B. LE CIEL UNIQUE EUROPÉEN, UN PROJET AUJOURD'HUI À L'ARRÊT
Le Ciel unique européen constitue le coeur de la politique menée par l'Union européenne en faveur du transport aérien . Ce vaste projet, aux nombreuses implications, vise à lutter contre la fragmentation de l'espace aérien européen en espaces aériens nationaux , source d'inefficacités et de surcoûts considérables. Il couvre l'ensemble des 28 États membres de l'Union européenne 12 ( * ) ainsi que les espaces aériens de la Suisse et de la Norvège.

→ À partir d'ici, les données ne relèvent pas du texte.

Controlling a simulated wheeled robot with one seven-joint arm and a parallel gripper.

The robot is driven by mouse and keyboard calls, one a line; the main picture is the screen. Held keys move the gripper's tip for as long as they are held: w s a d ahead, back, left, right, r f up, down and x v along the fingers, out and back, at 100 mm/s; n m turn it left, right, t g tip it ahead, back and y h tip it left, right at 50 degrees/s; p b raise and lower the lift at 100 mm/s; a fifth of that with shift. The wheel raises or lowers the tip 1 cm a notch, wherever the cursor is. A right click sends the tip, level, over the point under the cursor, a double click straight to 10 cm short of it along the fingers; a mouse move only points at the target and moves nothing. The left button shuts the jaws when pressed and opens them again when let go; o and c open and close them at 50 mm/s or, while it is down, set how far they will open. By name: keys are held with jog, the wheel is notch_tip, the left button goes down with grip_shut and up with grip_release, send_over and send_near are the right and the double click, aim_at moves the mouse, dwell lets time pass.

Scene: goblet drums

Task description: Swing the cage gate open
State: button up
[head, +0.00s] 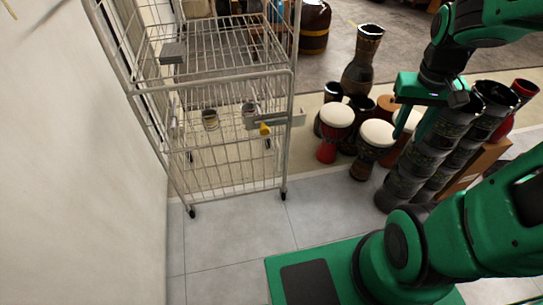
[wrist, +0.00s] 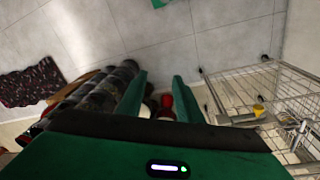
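The wire cage (head: 215,140) is a grey metal trolley on casters at the left of the head view, beside the white wall. Its near side is a mesh gate (head: 225,150) with a flat grey latch plate (head: 283,119) and a yellow tab (head: 265,130) near its right post. The cage also shows at the right of the wrist view (wrist: 290,90). My gripper (head: 413,118) hangs at the right of the head view, over the drums and well apart from the cage. In the wrist view its two green fingers (wrist: 158,97) stand apart with nothing held between them.
Goblet drums with white heads (head: 374,135) stand between the cage and my arm. Tall dark stacked drums (head: 420,155) stand close to my gripper. A wooden box (head: 480,165) is behind them. The tiled floor (head: 235,235) in front of the cage is clear.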

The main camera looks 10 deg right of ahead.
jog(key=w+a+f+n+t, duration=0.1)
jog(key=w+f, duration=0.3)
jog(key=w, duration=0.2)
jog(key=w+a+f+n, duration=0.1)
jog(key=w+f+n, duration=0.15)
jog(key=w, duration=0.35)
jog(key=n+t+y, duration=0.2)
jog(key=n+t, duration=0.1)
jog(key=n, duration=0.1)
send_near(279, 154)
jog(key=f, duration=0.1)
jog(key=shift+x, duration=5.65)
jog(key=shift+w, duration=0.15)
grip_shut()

1. L'édification du Ciel unique européen a véritablement démarré en 2004
Dès 1989, la réalisation d'un rapport commandé par l'Association des compagnies européennes de navigation européenne avait montré que les retards et les surcoûts causés par le contrôle aérien en Europe s'élevaient à 4,2 milliards de dollars par an 13 ( * ) . La même année, la Commission européenne avait reconnu que le système de contrôle de la circulation en Europe souffrait de sévères insuffisances, tant du point de vue institutionnel que technique.
Les réflexions se sont poursuivies au cours des années 1990 avec notamment la publication d'un livre blanc intitulé « La gestion du trafic aérien - Vers un espace aérien européen sans frontière » puis une première communication de la Commission européenne au Conseil et au Parlement européen sur la création du Ciel unique européen (CUE).

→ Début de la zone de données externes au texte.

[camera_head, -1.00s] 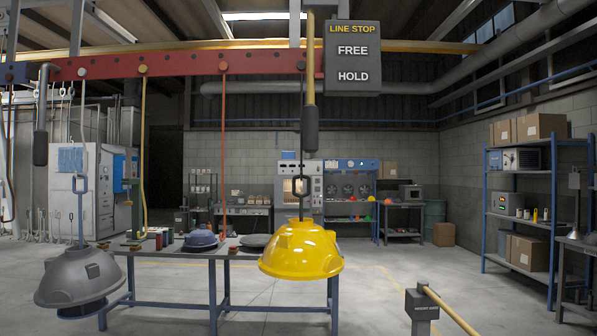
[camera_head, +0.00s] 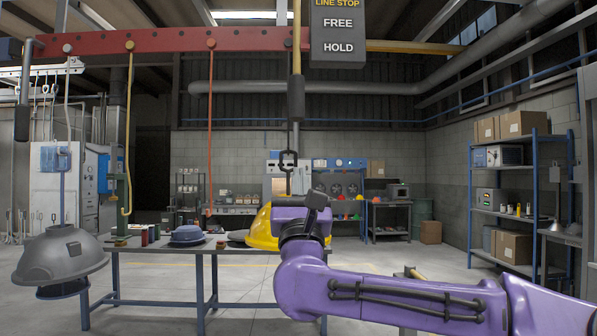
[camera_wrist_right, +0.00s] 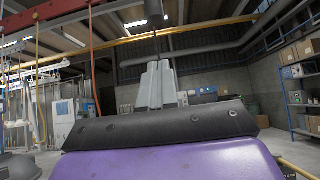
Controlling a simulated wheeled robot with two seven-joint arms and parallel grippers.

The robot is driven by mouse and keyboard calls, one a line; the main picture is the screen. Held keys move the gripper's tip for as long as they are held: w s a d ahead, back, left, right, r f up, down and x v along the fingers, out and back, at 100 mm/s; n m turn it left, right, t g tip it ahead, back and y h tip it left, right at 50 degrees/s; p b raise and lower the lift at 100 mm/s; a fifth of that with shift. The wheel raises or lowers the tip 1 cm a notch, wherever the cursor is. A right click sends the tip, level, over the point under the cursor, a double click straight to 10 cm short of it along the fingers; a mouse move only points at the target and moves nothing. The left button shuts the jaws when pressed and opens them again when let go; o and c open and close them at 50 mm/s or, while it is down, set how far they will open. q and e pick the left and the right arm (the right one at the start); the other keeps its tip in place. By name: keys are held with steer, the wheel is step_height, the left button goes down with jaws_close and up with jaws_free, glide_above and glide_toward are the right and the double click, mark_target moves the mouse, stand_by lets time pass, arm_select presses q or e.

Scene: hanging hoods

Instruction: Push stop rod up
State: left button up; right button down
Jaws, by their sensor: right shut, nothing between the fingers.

Mais ce n'est qu'en 2001 que l'aggravation des retards dus à la navigation aérienne a conduit la Commission européenne à présenter un véritable plan d'action pour la réalisation du Ciel unique européen .

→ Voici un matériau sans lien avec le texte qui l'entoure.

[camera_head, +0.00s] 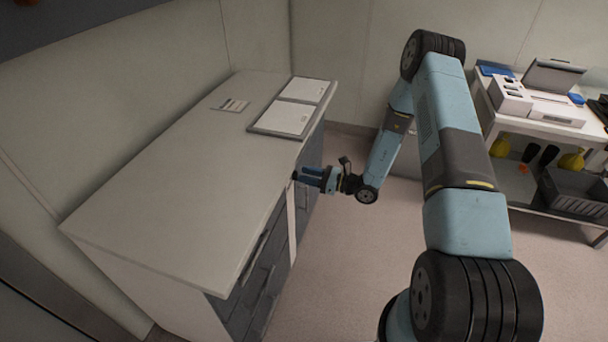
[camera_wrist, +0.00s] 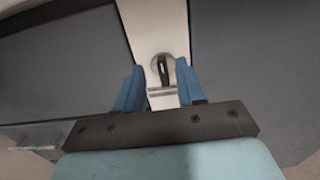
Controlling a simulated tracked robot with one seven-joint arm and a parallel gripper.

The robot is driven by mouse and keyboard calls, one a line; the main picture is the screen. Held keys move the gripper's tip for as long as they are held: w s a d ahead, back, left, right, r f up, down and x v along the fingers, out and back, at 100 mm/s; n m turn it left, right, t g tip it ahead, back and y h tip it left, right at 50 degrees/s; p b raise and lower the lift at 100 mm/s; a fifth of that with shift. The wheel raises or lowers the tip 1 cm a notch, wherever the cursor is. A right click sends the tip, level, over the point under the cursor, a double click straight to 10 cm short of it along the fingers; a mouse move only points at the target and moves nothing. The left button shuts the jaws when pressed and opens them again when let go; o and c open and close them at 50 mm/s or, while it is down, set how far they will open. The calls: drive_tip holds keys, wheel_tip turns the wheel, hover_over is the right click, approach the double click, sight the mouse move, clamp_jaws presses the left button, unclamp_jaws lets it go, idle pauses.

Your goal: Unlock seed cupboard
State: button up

Sur la base de ce plan, les institutions européennes ont adopté en mars 2004 quatre règlements qualifiés de « paquet Ciel unique européen » 14 ( * ) .
Ils établissaient un cadre réglementaire régissant les services de navigation aérienne, l'organisation et l'utilisation de l'espace aérien ainsi que l'interopérabilité des systèmes de navigation aérienne au niveau européen.
En 2009, ces règlements ont fait l'objet d'une révision dans le cadre du « paquet Ciel unique européenne II » . Celle-ci avait notamment pour objet la mise en place d'un système de régulation par la performance des prestataires de la navigation aérienne (PSNA) nationaux .
C'est à cette occasion que l'organisation internationale Eurocontrol a été désignée comme gestionnaire centralisé du réseau de transport aérien en Europe et qu'elle a été chargée par la Commission européenne de mettre en place un organe d'évaluation des performances des PSNA nationales.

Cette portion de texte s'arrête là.